⟨

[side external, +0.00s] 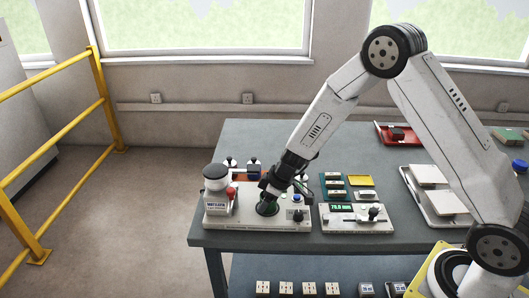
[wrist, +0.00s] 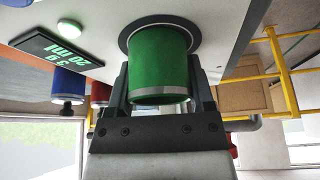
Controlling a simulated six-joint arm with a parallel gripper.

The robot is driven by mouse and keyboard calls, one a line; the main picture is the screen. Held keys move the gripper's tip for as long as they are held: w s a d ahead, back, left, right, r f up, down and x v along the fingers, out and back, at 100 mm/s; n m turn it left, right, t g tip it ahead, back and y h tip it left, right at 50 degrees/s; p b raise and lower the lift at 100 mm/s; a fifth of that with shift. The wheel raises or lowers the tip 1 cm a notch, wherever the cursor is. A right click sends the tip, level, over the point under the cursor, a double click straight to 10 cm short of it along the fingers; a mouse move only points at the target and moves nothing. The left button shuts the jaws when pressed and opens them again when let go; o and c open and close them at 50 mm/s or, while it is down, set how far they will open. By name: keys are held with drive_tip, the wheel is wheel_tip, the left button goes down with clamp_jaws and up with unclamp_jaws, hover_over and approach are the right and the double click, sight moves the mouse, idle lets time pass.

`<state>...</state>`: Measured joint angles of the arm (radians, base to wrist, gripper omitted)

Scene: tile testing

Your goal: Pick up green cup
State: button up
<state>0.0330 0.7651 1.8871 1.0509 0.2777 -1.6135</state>
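The green cup (wrist: 160,62) has a pale rim and stands on a dark round plate (wrist: 130,28) set in a white machine; the wrist view shows it upside down. In the side view the cup (side external: 267,209) is a small dark green shape, partly hidden by my gripper (side external: 270,193). In the wrist view my gripper (wrist: 160,95) has one finger on each side of the cup, with the cup filling most of the space between them. I cannot tell whether the fingers touch it.
A device with a green display (side external: 341,208) stands to the right. A white tray (side external: 433,207) and a red tray (side external: 395,136) lie farther right.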

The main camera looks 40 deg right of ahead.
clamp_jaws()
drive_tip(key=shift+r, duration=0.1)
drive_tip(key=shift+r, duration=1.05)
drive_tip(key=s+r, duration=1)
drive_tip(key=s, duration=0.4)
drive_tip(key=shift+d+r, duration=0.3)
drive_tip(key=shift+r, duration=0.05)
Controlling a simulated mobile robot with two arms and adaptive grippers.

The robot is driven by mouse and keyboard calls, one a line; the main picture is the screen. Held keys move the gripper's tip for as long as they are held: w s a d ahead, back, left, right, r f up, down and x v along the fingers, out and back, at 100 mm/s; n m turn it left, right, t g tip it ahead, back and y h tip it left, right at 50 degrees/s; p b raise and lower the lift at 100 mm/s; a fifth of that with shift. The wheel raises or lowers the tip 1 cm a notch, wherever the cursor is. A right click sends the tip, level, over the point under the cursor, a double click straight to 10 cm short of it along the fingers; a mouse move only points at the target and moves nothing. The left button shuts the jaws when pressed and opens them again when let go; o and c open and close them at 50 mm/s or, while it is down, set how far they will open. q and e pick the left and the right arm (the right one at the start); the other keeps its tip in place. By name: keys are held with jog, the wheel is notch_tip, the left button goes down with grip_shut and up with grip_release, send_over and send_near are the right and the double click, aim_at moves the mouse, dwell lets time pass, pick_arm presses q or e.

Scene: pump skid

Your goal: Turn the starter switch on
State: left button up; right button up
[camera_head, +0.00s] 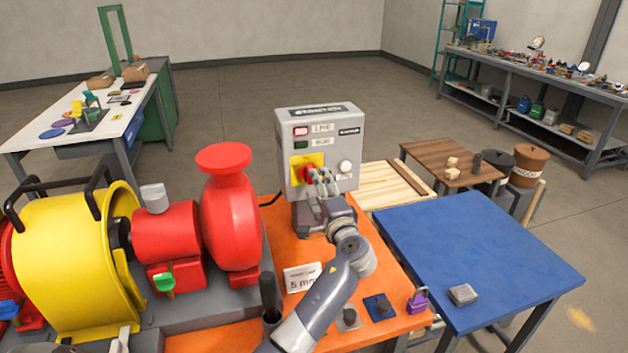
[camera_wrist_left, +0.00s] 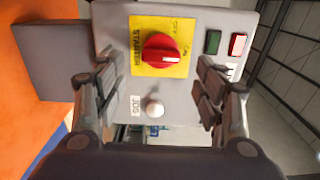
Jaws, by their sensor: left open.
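The grey starter box (camera_head: 318,125) stands upright on the orange skid plate. Its red rotary switch (camera_wrist_left: 162,54) sits on a yellow label (camera_wrist_left: 140,32), and a pale mark on the knob points to the right in the left wrist view. I cannot surely read the position lettering. My left gripper (camera_head: 322,182) is in front of the box; it also shows in the left wrist view (camera_wrist_left: 160,88), open, its fingers either side of the switch and apart from it. In the head view the gripper partly covers the knob (camera_head: 306,174). My right gripper is not in view.
A white button (camera_wrist_left: 154,108) sits beside the switch. The box carries a bright red lamp (camera_head: 301,131) and a dark green one (camera_head: 301,145). The red pump (camera_head: 229,220) stands left of the box. A blue table (camera_head: 470,245) with a small grey block (camera_head: 463,294) stands at right.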

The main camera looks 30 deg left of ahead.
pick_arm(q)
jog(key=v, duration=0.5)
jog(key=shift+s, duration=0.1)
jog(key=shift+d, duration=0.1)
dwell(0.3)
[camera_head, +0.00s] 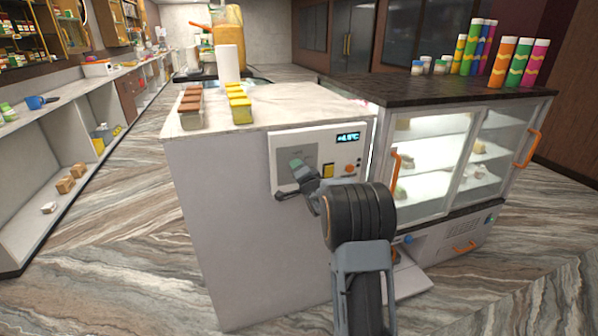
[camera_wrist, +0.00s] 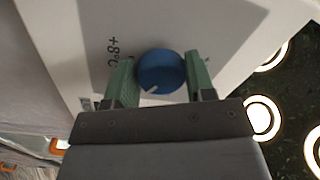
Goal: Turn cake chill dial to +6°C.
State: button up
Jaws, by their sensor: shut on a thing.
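The blue dial (camera_wrist: 161,66) is round, with a short white mark near its lower left edge in the wrist view. My gripper (camera_wrist: 160,76) has its green fingers on either side of the dial and is shut on it. A "+8°C" label stands on the panel left of the dial; another label is partly hidden by the left finger. In the head view, my gripper (camera_head: 297,166) is at the grey patch of the white control panel (camera_head: 283,143) and hides the dial. A lit display (camera_head: 348,138) on the panel shows a °C reading too small to read surely.
A yellow button (camera_head: 327,171) and an orange knob (camera_head: 350,168) sit just right of my gripper. Sweets (camera_head: 239,107) and a white cylinder (camera_head: 229,63) stand on the counter above. A glass display case (camera_head: 430,160) stands to the right. Open floor lies left.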

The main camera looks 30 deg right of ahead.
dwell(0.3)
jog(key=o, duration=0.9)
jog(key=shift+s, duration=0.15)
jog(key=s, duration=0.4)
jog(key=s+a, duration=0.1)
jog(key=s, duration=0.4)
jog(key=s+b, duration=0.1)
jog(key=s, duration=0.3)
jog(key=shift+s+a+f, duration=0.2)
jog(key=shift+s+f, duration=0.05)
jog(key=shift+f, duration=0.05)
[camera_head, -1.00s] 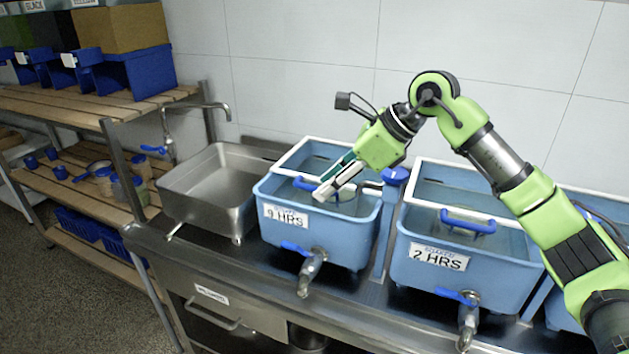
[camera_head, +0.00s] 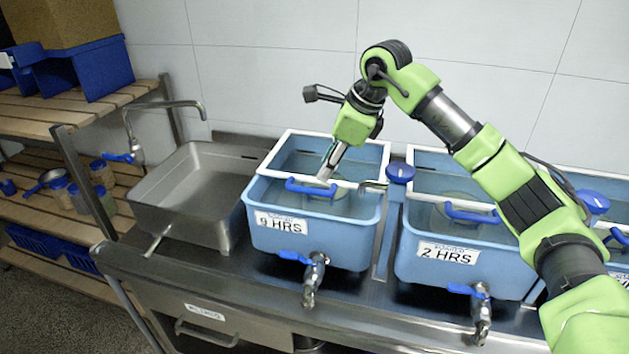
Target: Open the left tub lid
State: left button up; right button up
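The left tub (camera_head: 350,240) is light blue, labelled "9 HRS", and stands on the steel counter just right of the sink. Its lid (camera_head: 375,158) is clear with a white frame and lies over the tub top. A blue handle (camera_head: 316,190) is on the lid's front edge. My right gripper (camera_head: 326,176) points down over the lid, just behind and above the handle. Its fingers look close together, but the edge-on angle hides the gap, and I cannot tell whether they touch the handle. My left gripper is out of view.
A second blue tub (camera_head: 462,268) labelled "2 HRS" stands to the right. A steel sink (camera_head: 195,200) with a faucet (camera_head: 165,105) is at left. Taps (camera_head: 314,275) stick out from the tub fronts. A wooden shelf (camera_head: 80,112) stands at far left.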

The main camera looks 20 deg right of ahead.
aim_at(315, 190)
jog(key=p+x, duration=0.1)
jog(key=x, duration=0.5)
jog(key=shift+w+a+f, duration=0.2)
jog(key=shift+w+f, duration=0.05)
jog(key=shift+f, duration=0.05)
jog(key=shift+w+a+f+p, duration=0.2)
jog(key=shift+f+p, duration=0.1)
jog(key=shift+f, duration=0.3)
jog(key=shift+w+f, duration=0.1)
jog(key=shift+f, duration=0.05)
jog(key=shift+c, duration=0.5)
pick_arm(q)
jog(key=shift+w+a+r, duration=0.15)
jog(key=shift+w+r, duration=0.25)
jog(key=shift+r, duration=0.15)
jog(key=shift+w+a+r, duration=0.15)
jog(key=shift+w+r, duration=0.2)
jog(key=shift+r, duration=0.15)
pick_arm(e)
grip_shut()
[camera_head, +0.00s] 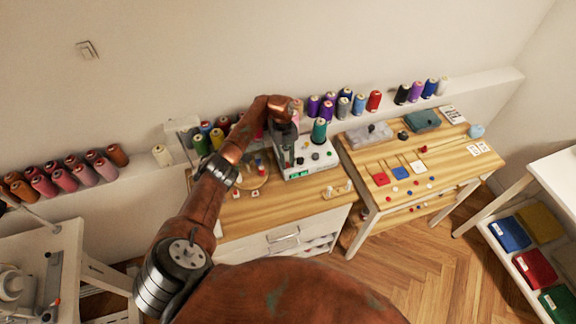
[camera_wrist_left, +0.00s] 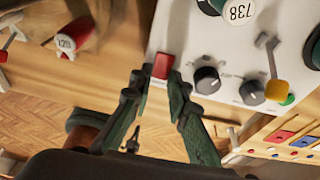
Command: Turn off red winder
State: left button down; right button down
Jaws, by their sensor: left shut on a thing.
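The winder is a white box (camera_head: 318,164) with a green spool on top, on the wooden table in the head view. Its panel (camera_wrist_left: 222,47) fills the upper right of the left wrist view, with black knobs and a red switch (camera_wrist_left: 163,65) at its corner. My left gripper (camera_wrist_left: 154,78) has its two green-and-black fingers at the sides of the red switch and is shut on it. In the head view the left gripper (camera_head: 287,155) is over the winder's left part, hiding some of it. My right gripper is not in view.
A yellow-tipped lever (camera_wrist_left: 276,88) stands on the panel right of the knobs. A red spool (camera_wrist_left: 76,37) lies near the gripper's left. A second wooden table (camera_head: 398,150) with colored pieces is to the right. Spools line the shelf behind.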

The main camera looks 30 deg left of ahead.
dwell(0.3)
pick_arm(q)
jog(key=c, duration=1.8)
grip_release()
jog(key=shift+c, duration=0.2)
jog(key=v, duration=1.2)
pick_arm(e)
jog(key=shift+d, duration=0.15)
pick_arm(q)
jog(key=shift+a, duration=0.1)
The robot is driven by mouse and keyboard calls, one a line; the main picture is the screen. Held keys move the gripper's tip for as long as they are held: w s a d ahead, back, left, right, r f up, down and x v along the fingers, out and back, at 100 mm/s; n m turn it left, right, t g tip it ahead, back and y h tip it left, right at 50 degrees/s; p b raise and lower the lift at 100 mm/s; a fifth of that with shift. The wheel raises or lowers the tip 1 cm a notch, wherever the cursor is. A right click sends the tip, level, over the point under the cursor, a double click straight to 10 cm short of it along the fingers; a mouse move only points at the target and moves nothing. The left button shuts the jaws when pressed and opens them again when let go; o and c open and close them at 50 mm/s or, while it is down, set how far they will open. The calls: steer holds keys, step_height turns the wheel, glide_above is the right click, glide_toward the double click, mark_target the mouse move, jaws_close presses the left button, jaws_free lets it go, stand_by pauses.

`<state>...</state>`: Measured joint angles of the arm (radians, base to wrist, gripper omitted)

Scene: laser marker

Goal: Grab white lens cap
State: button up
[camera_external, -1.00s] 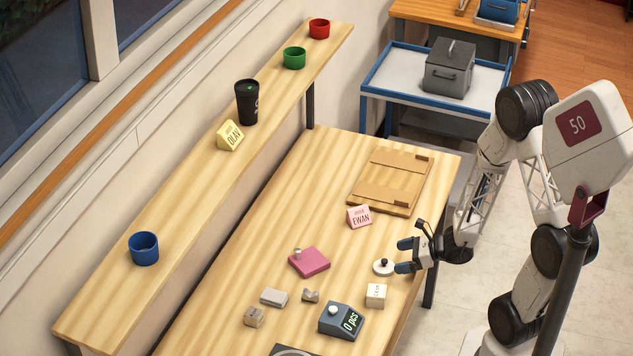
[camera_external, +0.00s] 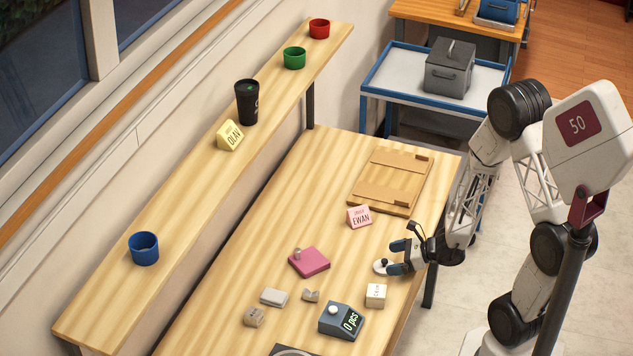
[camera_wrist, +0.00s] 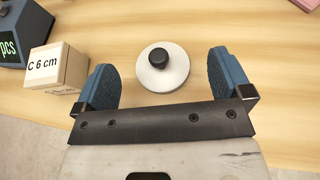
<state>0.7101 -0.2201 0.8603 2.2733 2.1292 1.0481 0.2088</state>
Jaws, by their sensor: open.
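The white lens cap (camera_wrist: 162,76) is a round white disc with a black knob on top. It lies on the wooden table, and in the external view it (camera_external: 380,267) is near the table's right edge. My gripper (camera_wrist: 162,85) is open, with one blue finger to the left of the cap and one to the right. The cap is centred between the fingers and a little beyond the gripper's dark bar, with bare wood showing on both sides. In the external view my gripper (camera_external: 393,257) is right beside the cap and partly hides it.
A block marked "C 6 cm" (camera_wrist: 57,66) stands close to the left finger. The counter showing "pcs" (camera_external: 341,321), a pink block (camera_external: 309,262) and a pink EWAN sign (camera_external: 359,217) are nearby. A wooden board (camera_external: 398,178) lies farther back.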

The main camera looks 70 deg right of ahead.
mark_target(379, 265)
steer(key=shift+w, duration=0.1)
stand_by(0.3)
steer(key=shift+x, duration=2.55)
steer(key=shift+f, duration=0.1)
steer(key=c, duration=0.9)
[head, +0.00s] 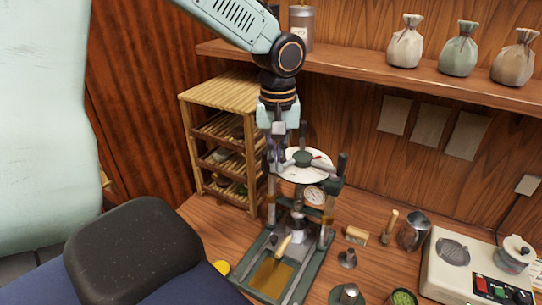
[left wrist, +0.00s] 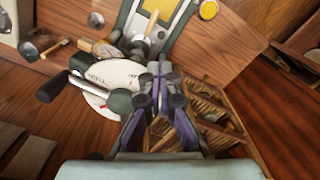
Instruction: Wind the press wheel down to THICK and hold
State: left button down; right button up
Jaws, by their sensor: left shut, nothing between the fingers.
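The green press (head: 326,240) stands on the wooden bench, with its frame also at the top of the left wrist view (left wrist: 187,22). The press wheel (head: 303,158) has a dark hub, spokes and upright dark handle knobs, over a white round dial (head: 302,177). In the left wrist view the wheel hub (left wrist: 121,102) and the lettered dial (left wrist: 118,72) lie left of the fingers; the lettering is too small to read surely. My left gripper (head: 277,158) points down at the wheel's left side, shut and empty; whether it touches a knob I cannot tell. The right gripper is not in view.
A round gauge (head: 314,195) sits on the press below the dial. A slatted wooden rack (head: 222,97) stands close behind-left of my left gripper. A shelf (head: 350,62) with cloth bags runs above. Small tools, a metal jug (head: 414,232) and a white appliance (head: 440,275) stand right.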

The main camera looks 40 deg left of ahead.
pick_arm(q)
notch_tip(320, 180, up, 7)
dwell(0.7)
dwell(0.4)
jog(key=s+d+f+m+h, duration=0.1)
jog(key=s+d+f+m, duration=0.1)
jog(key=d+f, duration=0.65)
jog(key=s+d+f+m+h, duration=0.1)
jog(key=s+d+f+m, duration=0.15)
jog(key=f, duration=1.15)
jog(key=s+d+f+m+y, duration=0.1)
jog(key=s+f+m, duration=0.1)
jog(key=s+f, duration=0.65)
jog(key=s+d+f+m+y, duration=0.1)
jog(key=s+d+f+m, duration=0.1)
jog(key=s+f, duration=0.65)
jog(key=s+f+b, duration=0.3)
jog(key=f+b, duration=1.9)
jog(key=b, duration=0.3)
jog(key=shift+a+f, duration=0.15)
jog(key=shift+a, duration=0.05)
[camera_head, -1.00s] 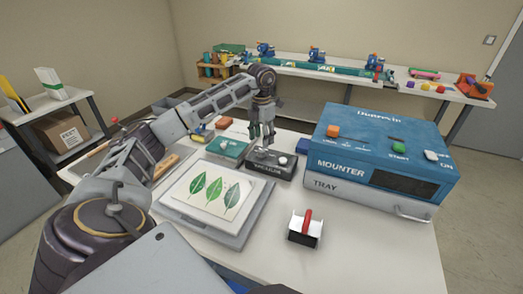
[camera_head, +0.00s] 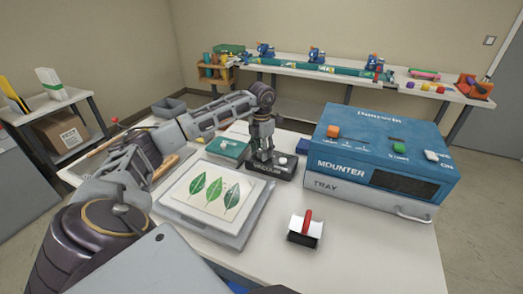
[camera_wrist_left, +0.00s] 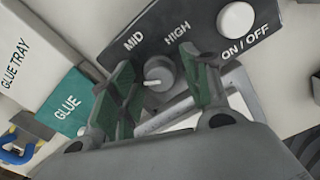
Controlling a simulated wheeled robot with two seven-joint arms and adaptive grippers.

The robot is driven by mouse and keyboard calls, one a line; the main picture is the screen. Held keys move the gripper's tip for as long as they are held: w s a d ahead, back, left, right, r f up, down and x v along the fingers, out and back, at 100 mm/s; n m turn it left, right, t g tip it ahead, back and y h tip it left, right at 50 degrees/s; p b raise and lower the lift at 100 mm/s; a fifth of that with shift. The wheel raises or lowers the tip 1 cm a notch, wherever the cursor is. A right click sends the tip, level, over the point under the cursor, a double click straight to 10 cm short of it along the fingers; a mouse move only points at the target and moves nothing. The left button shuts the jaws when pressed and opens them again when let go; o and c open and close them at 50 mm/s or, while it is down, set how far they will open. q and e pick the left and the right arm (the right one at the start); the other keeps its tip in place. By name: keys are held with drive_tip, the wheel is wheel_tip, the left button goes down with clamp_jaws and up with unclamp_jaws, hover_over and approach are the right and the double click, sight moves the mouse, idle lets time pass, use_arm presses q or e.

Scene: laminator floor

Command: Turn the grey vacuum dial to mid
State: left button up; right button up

⟩

**Written instruction**
Transcribe, from the records above, the first line and every line after it up to and including the line with "Controlling a simulated six-joint"; omit pictures.

**Response**
[side external, +0.00s] 
[wrist, +0.00s] 
Controlling a simulated six-joint arm with a parallel gripper.

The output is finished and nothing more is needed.